Rows from a dataset
-- start --

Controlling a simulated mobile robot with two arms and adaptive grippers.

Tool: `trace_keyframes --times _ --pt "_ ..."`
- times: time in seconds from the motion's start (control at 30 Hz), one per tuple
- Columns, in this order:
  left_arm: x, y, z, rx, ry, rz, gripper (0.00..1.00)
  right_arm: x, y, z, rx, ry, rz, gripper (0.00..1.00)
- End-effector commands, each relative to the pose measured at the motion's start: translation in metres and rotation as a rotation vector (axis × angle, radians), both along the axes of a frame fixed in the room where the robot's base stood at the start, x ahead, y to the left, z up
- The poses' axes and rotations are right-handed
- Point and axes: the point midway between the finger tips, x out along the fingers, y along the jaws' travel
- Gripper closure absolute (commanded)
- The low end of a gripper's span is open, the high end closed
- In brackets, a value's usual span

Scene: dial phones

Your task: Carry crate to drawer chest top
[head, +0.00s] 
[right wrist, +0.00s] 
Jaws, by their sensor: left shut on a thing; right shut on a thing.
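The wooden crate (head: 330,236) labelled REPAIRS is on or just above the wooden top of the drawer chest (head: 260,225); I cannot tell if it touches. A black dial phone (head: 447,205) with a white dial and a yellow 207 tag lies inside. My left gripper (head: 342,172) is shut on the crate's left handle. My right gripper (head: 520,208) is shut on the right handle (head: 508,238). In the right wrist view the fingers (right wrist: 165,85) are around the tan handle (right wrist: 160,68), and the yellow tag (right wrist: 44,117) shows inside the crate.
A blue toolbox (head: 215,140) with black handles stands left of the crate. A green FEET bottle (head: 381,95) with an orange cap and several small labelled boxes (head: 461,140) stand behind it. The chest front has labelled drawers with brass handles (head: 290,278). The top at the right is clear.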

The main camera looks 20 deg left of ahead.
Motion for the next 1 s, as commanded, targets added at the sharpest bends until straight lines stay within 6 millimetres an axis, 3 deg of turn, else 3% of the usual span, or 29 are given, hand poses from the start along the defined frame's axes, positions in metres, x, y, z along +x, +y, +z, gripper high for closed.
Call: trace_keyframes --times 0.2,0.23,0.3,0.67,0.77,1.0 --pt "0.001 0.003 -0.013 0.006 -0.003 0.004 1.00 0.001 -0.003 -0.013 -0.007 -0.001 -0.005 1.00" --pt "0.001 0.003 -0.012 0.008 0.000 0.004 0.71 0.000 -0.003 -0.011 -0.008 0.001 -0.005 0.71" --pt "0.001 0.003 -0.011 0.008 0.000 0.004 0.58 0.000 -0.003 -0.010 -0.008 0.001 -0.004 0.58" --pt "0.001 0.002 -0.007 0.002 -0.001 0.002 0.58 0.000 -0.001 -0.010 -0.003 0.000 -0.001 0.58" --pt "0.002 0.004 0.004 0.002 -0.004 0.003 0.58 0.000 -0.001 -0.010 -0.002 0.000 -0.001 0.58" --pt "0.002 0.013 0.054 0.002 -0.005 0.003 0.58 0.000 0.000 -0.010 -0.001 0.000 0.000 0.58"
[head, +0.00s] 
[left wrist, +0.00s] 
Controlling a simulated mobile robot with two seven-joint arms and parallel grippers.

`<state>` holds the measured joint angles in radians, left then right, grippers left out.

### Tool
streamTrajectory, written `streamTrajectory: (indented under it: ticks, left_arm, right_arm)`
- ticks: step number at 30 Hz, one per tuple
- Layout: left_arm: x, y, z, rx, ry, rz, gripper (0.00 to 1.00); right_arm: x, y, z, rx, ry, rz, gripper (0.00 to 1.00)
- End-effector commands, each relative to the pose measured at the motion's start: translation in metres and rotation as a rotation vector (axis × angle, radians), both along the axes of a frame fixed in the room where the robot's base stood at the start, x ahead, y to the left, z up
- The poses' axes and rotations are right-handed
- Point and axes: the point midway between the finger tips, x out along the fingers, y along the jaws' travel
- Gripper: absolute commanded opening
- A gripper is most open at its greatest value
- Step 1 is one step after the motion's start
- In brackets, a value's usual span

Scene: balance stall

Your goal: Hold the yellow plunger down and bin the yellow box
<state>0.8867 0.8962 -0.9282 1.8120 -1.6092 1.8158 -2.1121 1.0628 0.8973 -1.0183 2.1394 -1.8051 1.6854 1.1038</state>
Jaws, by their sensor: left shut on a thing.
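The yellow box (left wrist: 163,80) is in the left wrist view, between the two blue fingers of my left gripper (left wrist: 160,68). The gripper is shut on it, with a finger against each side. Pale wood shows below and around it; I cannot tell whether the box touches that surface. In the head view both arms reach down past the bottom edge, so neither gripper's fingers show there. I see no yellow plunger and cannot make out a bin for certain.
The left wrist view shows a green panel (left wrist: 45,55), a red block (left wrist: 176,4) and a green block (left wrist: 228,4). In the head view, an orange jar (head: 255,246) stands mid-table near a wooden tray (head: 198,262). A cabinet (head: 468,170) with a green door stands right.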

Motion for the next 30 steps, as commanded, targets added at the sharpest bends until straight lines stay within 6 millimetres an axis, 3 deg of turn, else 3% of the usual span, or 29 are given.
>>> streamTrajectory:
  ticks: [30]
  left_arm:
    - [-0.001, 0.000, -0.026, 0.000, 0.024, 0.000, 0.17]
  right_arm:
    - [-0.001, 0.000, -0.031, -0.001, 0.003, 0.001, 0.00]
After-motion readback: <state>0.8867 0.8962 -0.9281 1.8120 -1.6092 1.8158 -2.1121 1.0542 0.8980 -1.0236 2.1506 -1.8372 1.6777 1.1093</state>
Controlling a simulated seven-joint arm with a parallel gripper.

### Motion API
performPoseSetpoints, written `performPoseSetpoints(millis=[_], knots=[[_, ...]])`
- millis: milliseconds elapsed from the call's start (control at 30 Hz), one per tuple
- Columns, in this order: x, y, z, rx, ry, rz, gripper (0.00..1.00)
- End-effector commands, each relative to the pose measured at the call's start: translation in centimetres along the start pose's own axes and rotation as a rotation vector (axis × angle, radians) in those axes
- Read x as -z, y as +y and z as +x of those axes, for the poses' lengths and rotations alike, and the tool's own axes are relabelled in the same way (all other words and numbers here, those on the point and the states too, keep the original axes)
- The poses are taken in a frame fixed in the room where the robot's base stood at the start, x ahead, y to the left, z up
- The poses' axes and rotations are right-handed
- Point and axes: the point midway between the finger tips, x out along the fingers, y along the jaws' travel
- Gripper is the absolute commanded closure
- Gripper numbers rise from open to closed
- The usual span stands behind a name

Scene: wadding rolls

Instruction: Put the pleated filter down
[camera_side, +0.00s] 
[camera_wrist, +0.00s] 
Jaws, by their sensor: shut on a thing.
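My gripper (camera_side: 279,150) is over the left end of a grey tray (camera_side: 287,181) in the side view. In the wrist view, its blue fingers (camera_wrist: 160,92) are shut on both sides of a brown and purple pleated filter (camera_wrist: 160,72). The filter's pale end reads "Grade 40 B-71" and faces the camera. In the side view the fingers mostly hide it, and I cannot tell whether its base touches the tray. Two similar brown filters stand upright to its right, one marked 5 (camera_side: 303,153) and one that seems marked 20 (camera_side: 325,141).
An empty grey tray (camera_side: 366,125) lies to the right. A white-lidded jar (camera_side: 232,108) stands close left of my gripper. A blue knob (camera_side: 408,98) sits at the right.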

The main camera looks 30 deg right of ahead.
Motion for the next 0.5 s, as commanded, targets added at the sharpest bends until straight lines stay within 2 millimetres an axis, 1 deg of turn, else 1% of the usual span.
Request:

-- end --

● EXERCISE DETAILS
Set down the entries above again, word for word.

● RESPONSE TO THE TASK
Controlling a simulated mobile robot with two arms and adaptive grippers.

Tool: `trace_keyframes --times _ --pt "_ ..."`
- times: time in seconds from the motion's start (control at 30 Hz), one per tuple
- Columns, in this order:
  left_arm: x, y, z, rx, ry, rz, gripper (0.00..1.00)
  right_arm: x, y, z, rx, ry, rz, gripper (0.00..1.00)
- End-effector commands, each relative to the pose measured at the motion's start: translation in metres and rotation as a rotation vector (axis × angle, radians), both along the axes of a frame fixed in the room where the robot's base stood at the start, x ahead, y to the left, z up
- The poses' axes and rotations are right-handed
- Point and axes: the point midway between the finger tips, x out along the fingers, y along the jaws' travel
- Gripper closure absolute (commanded)
- The low end of a gripper's span is open, the high end closed
- In brackets, a value's usual span

Scene: dial phones

Your task: Carry crate to drawer chest top
[head, +0.00s] 
[right wrist, +0.00s] 
Jaws, by their sensor: left shut on a thing; right shut on a thing.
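The wooden crate (head: 330,236) labelled REPAIRS is on or just above the wooden top of the drawer chest (head: 260,225); I cannot tell if it touches. A black dial phone (head: 447,205) with a white dial and a yellow 207 tag lies inside. My left gripper (head: 342,172) is shut on the crate's left handle. My right gripper (head: 520,208) is shut on the right handle (head: 508,238). In the right wrist view the fingers (right wrist: 165,85) are around the tan handle (right wrist: 160,68), and the yellow tag (right wrist: 44,117) shows inside the crate.
A blue toolbox (head: 215,140) with black handles stands left of the crate. A green FEET bottle (head: 381,95) with an orange cap and several small labelled boxes (head: 461,140) stand behind it. The chest front has labelled drawers with brass handles (head: 290,278). The top at the right is clear.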

The main camera looks 20 deg left of ahead.
Motion for the next 1 s, as commanded, targets added at the sharpest bends until straight lines stay within 6 millimetres an axis, 3 deg of turn, else 3% of the usual span, or 29 are given, hand poses from the start along the defined frame's axes, positions in metres, x, y, z along +x, +y, +z, gripper high for closed.
Call: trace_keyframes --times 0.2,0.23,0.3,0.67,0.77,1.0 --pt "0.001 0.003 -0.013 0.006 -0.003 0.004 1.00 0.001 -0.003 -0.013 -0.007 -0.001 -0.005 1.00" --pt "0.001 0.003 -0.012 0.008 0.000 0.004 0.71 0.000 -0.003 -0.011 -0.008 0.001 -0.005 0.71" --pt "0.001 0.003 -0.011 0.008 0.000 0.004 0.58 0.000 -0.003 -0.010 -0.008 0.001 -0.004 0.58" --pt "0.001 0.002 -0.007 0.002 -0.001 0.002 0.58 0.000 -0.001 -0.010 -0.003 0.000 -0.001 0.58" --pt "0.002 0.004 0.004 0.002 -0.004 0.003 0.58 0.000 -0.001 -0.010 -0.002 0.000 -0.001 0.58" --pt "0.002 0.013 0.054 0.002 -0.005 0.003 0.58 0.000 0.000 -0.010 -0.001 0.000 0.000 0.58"
[head, +0.00s] 
[left wrist, +0.00s] 
Controlling a simulated mobile robot with two seven-joint arms and parallel grippers.

`<state>` holds the measured joint angles in radians, left then right, grippers left out.

### Tool
streamTrajectory, written `streamTrajectory: (indented under it: ticks, left_arm, right_arm)`
- ticks: step number at 30 Hz, one per tuple
- Layout: left_arm: x, y, z, rx, ry, rz, gripper (0.00 to 1.00); right_arm: x, y, z, rx, ry, rz, gripper (0.00 to 1.00)
- End-effector commands, each relative to the pose measured at the motion's start: translation in metres and rotation as a rotation vector (axis × angle, radians), both along the axes of a frame fixed in the room where the robot's base stood at the start, x ahead, y to the left, z up
- The poses' axes and rotations are right-handed
- Point and axes: the point midway between the finger tips, x out along the fingers, y along the jaws' travel
- Gripper: absolute commanded opening
- A gripper is most open at its greatest value
- Step 1 is one step after the motion's start
- In brackets, a value's usual span

Scene: balance stall

Your goal: Hold the yellow plunger down and bin the yellow box
<state>0.8867 0.8962 -0.9282 1.8120 -1.6092 1.8158 -2.1121 1.0628 0.8973 -1.0183 2.1394 -1.8051 1.6854 1.1038</state>
Jaws, by their sensor: left shut on a thing.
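The yellow box (left wrist: 163,80) is in the left wrist view, between the two blue fingers of my left gripper (left wrist: 160,68). The gripper is shut on it, with a finger against each side. Pale wood shows below and around it; I cannot tell whether the box touches that surface. In the head view both arms reach down past the bottom edge, so neither gripper's fingers show there. I see no yellow plunger and cannot make out a bin for certain.
The left wrist view shows a green panel (left wrist: 45,55), a red block (left wrist: 176,4) and a green block (left wrist: 228,4). In the head view, an orange jar (head: 255,246) stands mid-table near a wooden tray (head: 198,262). A cabinet (head: 468,170) with a green door stands right.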

Motion for the next 30 steps, as commanded, targets added at the sharpest bends until straight lines stay within 6 millimetres an axis, 3 deg of turn, else 3% of the usual span, or 29 are given.
>>> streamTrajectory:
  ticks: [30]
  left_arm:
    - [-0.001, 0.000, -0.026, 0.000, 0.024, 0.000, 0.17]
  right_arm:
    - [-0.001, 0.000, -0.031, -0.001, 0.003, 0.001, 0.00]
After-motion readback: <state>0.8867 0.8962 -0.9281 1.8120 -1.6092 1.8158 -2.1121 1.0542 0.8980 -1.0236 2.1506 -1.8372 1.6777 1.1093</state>
Controlling a simulated seven-joint arm with a parallel gripper.

### Motion API
performPoseSetpoints, written `performPoseSetpoints(millis=[_], knots=[[_, ...]])`
- millis: milliseconds elapsed from the call's start (control at 30 Hz), one per tuple
- Columns, in this order: x, y, z, rx, ry, rz, gripper (0.00..1.00)
- End-effector commands, each relative to the pose measured at the call's start: translation in centimetres along the start pose's own axes and rotation as a rotation vector (axis × angle, radians) in those axes
- Read x as -z, y as +y and z as +x of those axes, for the poses' lengths and rotations alike, and the tool's own axes are relabelled in the same way (all other words and numbers here, those on the point and the states too, keep the original axes)
- The poses are taken in a frame fixed in the room where the robot's base stood at the start, x ahead, y to the left, z up
- The poses' axes and rotations are right-handed
- Point and axes: the point midway between the finger tips, x out along the fingers, y along the jaws' travel
- Gripper is the absolute commanded closure
- Gripper numbers rise from open to closed
- The usual span stands behind a name

Scene: wadding rolls

Instruction: Put the pleated filter down
[camera_side, +0.00s] 
[camera_wrist, +0.00s] 
Jaws, by their sensor: shut on a thing.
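My gripper (camera_side: 279,150) is over the left end of a grey tray (camera_side: 287,181) in the side view. In the wrist view, its blue fingers (camera_wrist: 160,92) are shut on both sides of a brown and purple pleated filter (camera_wrist: 160,72). The filter's pale end reads "Grade 40 B-71" and faces the camera. In the side view the fingers mostly hide it, and I cannot tell whether its base touches the tray. Two similar brown filters stand upright to its right, one marked 5 (camera_side: 303,153) and one that seems marked 20 (camera_side: 325,141).
An empty grey tray (camera_side: 366,125) lies to the right. A white-lidded jar (camera_side: 232,108) stands close left of my gripper. A blue knob (camera_side: 408,98) sits at the right.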

The main camera looks 30 deg right of ahead.
Motion for the next 0.5 s, as commanded, targets added at the sharpest bends until straight lines stay within 2 millimetres an axis, 1 deg of turn, else 1% of the usual span.
Request:

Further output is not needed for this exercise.